INSTRUCTIONS TO FOLLOW:
In the records below, find the line containing "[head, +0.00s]", then copy that line and all lines after it, exactly, omitting every picture.
<<<<
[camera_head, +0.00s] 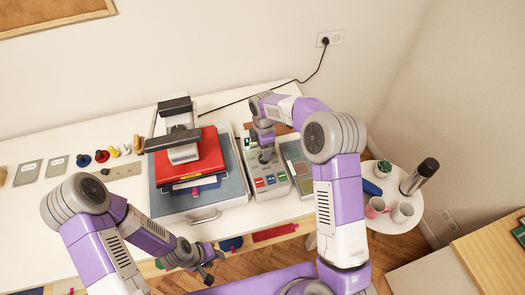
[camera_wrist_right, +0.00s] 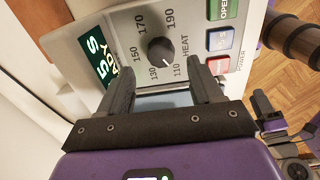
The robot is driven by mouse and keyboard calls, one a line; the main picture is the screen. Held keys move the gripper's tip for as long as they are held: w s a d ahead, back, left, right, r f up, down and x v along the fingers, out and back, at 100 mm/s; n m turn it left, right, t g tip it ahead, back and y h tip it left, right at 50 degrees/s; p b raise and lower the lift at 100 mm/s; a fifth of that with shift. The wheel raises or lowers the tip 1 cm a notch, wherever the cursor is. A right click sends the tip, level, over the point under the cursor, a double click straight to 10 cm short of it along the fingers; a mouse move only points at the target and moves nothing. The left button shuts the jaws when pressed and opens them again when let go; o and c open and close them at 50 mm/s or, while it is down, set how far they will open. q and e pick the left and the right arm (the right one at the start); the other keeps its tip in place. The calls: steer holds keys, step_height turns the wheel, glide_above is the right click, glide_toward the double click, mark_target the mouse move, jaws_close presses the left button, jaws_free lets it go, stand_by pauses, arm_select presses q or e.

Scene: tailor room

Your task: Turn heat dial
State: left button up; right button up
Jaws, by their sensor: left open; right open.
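The heat dial (camera_wrist_right: 160,50) is a round black knob on the pale panel of the control box (camera_head: 270,188). Numbers from 110 to 190 and the word HEAT are printed around it. In the right wrist view, my right gripper (camera_wrist_right: 160,70) is open, its two dark fingers pointing at the dial with one on either side below it; I cannot tell whether they touch it. In the head view, my right gripper (camera_head: 266,156) is over the control box and hides the dial. My left gripper (camera_head: 212,266) is open and empty in front of the table edge.
A heat press with a red platen (camera_head: 200,152) stands left of the control box. Green, blue and red buttons (camera_wrist_right: 220,42) sit beside the dial. A round side table (camera_head: 385,222) with mugs and a flask stands to the right. Thread spools (camera_head: 102,156) lie at the left.

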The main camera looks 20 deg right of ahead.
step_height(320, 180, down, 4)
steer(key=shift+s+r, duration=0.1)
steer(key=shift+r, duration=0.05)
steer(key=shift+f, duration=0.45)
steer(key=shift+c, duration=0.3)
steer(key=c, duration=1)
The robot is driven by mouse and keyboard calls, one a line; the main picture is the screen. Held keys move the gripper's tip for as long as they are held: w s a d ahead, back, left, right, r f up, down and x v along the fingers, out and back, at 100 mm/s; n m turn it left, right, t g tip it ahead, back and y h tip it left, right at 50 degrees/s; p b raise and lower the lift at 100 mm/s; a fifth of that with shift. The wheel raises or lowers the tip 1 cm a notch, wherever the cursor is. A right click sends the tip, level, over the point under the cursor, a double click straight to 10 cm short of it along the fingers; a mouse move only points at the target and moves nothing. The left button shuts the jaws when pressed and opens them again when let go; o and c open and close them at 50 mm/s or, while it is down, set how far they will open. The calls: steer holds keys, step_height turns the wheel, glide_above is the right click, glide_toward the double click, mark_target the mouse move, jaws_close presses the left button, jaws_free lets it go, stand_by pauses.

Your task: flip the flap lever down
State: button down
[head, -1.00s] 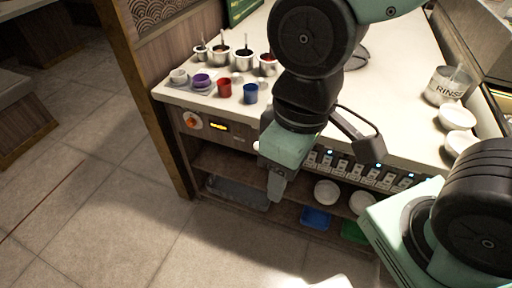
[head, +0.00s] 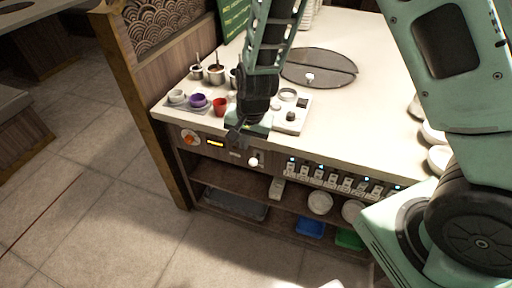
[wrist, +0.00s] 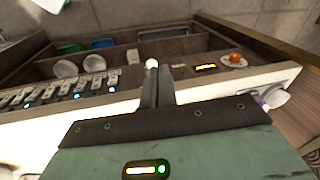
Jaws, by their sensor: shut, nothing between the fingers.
>>>>
OUTPUT OF THE EXERCISE:
[head, +0.00s] 
[wrist, +0.00s] 
Jaws, by their sensor: shut, nothing between the fingers.

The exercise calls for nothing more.